Así, el método llamado situational analysis, que consiste en «observar a las personas en diferentes situaciones sociales» a fin de determinar «cómo los individuos pueden hacer elecciones en los límites de una estructura particular (Cf. Gluckmann, M., «Ethnographic data in British social anthropology», en Sociological Review IX (1), marzo 1965, págs. 5-17; y también Van Velsen, J., The Politics of Kinship. A Study in Social Manipulation among the Lakeside Tonga. Manchester, Manchester University Press, 1964, reedición 1971) queda encerrado en la disyuntiva de la regla y la excepción, que Leach (a menudo invocado por los partidarios de este método) expresa con toda claridad: «Postulo que los sistemas estructurales en los que todas las vías de acción social están estrechamente institucionalizadas son imposibles. En todos los sistemas viables debe haber una zona donde el individuo sea libre para adoptar sus decisiones de forma que pueda manipular el sistema en su propio beneficio» (Leach, E., «On certain unconsidered aspects of double descent systems», en Man, LXII, 1962, pág. 133).

(Versión en castellano que utilizo es traducción de Antonio Desmonts, Helena Valenti y Erika Bornay, en Dumont, L., (ed.), Introducción a dos teorías de la Antropología Social. Barcelona, Anagrama, 1975. (N. del T.)).

Respuestas del habitus

Aunque no se excluye de ningún modo que las respuestas del habitus vayan acompañadas de un cálculo estratégico que trata de realizar conscientemente la operación que el habitus realiza de otro modo, a saber, una estimación de las probabilidades suponiendo la transformación del efecto pasado en el objetivo anticipado, esas respuestas se definen en primer lugar fuera de todo cálculo, en relación con potencialidades objetivas, inmediatamente inscritas en el presente, cosas por hacer o no hacer, decir o no decir, en relación con un porvenir probable que, al contrario del futuro como «posibilidad absoluta» (absolute Möglichkeit), en el sentido de Hegel (o Sartre), proyectado por el puro proyecto de una «libertad negativa», se propone con una urgencia y una pretensión de existencia que excluye la deliberación.

Para la práctica, los estímulos no existen en su verdad objetiva de detonantes condicionales y convencionales: solo actúan a condición de reencontrar a los agentes ya condicionados para reconocerlos.
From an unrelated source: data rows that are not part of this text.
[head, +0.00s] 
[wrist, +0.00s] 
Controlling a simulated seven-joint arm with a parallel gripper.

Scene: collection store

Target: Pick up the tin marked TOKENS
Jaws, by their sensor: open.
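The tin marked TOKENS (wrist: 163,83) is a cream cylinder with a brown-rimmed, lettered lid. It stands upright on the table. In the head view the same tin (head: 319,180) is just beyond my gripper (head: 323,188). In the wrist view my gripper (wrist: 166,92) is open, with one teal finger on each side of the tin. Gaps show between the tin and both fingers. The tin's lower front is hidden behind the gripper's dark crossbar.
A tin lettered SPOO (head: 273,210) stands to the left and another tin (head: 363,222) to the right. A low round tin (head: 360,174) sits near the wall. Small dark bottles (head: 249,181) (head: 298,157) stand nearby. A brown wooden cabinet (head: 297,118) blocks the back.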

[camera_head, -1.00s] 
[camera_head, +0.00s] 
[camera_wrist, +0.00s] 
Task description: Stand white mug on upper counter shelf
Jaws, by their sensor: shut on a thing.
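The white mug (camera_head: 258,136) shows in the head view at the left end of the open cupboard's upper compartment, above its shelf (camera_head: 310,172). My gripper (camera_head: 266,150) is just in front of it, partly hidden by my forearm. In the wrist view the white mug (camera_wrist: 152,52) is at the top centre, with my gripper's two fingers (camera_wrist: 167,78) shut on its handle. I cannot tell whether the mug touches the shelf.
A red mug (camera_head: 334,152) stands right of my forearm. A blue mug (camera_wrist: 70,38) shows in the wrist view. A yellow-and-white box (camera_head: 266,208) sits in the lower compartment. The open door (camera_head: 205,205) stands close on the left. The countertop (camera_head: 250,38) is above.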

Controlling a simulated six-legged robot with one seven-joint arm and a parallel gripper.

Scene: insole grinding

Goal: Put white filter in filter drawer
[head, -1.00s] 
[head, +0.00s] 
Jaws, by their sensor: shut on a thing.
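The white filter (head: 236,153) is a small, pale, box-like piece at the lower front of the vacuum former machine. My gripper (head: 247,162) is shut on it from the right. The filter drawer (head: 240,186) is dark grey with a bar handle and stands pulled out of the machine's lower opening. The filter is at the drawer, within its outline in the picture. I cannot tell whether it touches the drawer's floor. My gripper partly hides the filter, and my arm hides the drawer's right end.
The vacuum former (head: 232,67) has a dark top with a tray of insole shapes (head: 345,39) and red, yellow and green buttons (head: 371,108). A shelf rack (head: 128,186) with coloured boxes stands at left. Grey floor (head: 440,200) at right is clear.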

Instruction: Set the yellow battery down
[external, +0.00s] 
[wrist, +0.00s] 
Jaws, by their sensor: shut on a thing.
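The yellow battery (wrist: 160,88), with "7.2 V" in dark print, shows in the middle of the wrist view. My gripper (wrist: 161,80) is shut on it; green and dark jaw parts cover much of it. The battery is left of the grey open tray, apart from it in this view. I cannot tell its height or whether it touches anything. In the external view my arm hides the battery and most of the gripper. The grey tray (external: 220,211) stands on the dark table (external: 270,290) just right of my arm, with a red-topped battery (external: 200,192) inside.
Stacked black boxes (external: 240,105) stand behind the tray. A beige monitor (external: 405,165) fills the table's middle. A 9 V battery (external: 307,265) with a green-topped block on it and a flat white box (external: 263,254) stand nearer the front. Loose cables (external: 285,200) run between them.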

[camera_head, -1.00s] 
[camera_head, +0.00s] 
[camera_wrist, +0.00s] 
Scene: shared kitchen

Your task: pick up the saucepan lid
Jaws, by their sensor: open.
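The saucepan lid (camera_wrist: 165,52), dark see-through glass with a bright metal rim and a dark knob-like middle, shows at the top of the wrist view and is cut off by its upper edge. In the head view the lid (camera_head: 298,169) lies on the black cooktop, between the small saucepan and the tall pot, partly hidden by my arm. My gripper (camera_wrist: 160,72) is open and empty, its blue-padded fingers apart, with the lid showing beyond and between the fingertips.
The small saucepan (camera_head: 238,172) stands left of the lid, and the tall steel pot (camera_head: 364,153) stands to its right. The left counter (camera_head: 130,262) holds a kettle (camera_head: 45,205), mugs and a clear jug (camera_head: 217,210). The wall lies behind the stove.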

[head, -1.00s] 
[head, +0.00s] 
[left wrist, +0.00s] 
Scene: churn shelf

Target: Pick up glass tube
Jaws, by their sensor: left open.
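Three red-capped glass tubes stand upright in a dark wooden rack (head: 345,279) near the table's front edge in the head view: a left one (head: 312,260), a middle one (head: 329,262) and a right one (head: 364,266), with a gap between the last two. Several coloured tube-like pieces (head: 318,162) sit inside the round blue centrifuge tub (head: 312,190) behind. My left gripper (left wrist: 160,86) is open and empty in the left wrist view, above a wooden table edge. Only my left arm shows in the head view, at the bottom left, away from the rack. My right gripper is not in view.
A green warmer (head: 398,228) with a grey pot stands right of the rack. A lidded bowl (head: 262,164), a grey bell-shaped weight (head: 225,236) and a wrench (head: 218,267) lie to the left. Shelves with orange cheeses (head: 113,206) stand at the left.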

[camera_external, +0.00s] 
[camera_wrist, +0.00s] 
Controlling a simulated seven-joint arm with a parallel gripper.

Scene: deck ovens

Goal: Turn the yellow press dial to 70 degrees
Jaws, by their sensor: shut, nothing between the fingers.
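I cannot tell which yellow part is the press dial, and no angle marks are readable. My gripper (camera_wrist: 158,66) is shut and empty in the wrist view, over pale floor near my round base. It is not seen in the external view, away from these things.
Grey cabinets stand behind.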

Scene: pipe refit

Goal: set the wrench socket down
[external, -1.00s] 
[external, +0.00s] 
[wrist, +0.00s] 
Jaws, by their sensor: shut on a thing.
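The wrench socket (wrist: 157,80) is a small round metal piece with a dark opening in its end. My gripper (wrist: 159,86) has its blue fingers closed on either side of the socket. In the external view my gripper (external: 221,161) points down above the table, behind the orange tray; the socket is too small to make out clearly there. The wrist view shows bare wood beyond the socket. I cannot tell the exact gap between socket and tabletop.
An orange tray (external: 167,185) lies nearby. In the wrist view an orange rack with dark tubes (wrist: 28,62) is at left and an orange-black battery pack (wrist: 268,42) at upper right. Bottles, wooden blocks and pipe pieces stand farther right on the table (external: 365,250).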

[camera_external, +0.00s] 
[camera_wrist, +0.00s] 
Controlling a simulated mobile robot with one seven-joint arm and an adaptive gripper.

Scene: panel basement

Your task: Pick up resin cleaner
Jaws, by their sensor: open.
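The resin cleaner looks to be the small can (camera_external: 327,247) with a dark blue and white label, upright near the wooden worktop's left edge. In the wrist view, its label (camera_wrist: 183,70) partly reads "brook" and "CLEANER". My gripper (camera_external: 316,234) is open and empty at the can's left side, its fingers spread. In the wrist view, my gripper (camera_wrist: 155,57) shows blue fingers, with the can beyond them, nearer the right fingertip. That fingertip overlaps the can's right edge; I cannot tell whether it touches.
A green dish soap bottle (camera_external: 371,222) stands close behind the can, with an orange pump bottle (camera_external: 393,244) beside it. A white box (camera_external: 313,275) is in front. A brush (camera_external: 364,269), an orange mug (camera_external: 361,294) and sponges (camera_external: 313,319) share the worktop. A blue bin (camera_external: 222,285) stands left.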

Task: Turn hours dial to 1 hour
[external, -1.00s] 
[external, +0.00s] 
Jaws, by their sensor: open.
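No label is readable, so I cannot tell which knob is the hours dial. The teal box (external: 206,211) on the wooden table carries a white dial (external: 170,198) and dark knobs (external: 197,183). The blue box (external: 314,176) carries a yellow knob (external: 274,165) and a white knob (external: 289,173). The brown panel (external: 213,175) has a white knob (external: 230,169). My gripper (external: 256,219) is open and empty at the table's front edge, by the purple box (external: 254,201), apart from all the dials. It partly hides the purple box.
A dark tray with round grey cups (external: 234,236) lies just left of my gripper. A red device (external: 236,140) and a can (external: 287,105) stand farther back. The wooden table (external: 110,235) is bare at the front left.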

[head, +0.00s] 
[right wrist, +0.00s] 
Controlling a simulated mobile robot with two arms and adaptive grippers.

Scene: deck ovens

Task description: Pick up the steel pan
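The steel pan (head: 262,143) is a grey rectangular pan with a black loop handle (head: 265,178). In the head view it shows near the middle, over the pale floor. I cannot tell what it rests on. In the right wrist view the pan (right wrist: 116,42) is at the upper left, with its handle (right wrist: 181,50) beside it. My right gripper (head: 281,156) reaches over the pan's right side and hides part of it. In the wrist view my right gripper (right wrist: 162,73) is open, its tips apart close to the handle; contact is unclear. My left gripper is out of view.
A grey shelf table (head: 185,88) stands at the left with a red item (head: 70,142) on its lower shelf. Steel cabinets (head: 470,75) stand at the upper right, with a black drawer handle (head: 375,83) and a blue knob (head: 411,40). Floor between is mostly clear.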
El mundo práctico, que se constituye en la relación con el habitus como sistema de estructuras cognitivas y motivacionales, es un mundo de fines ya realizados, modos de empleo o caminos a seguir, y de objetos dotados de un «carácter teleológico permanente», como dice Husserl, útiles o instituciones: pues las regularidades propias de una condición arbitraria (en el sentido de Saussure o Mauss) tienden a aparecer como necesarias, naturales incluso, debido a que están en el orden de los principios (schèmes) de percepción y apreciación a través de los que son aprehendidas.

Si se observa regularmente una correlación muy estrecha entre las probabilidades objetivas científicamente construidas (por ejemplo, las oportunidades de acceso a tal o cual bien) y las esperanzas subjetivas (las «motivaciones» y las «necesidades»), no es porque los agentes ajusten conscientemente sus aspiraciones a una evaluación exacta de sus probabilidades de éxito, a la manera de un jugador que regulara su juego en función de una información perfecta de sus probabilidades de victoria.

En realidad, dado que las disposiciones duraderamente inculcadas por las posibilidades e imposibilidades, libertades y necesidades, facilidades y prohibiciones que están inscritas en las condiciones objetivas (y que la ciencia aprehende a través de regularidades estadísticas como probabilidades objetivamente ligadas a un grupo o clase) engendran disposiciones objetivamente compatibles con esas condiciones y, en cierto modo, preadaptadas a sus exigencias; las prácticas más improbables se encuentran excluidas sin examen alguno, a título de lo impensable, por esa especie de sumisión inmediata al orden que inclina a hacer de la necesidad virtud, es decir, a rehusar lo rehusado y querer lo inevitable.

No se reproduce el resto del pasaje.